## What to do
Repeat only the lines from the line containing "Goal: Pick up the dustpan" through the line containing "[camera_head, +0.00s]", both included, exactly as they stand.

-- start --

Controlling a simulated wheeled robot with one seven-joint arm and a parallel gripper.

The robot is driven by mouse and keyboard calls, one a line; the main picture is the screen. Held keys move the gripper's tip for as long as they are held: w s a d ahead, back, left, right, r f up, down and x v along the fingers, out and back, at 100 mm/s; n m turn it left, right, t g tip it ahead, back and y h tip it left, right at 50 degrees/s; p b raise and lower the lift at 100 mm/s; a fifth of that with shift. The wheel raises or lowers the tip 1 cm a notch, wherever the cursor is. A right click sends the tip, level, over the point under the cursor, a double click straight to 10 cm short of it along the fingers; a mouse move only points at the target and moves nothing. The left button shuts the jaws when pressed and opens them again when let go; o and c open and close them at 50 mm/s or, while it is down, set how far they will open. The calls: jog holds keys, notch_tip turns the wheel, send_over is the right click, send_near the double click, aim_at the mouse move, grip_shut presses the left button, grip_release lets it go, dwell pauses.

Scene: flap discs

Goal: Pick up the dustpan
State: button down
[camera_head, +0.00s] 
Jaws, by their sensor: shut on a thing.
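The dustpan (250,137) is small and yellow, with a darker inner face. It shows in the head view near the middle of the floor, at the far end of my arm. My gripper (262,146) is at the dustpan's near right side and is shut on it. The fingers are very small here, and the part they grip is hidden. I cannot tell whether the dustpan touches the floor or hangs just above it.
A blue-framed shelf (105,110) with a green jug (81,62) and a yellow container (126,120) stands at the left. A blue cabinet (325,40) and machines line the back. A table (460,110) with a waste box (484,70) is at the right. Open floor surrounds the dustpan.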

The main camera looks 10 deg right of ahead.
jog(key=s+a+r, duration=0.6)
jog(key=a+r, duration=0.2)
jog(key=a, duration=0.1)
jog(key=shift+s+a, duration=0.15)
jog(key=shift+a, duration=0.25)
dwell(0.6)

-- end --

## Response below
Goal: Pick up the dustpan
State: button down
[camera_head, +0.00s] 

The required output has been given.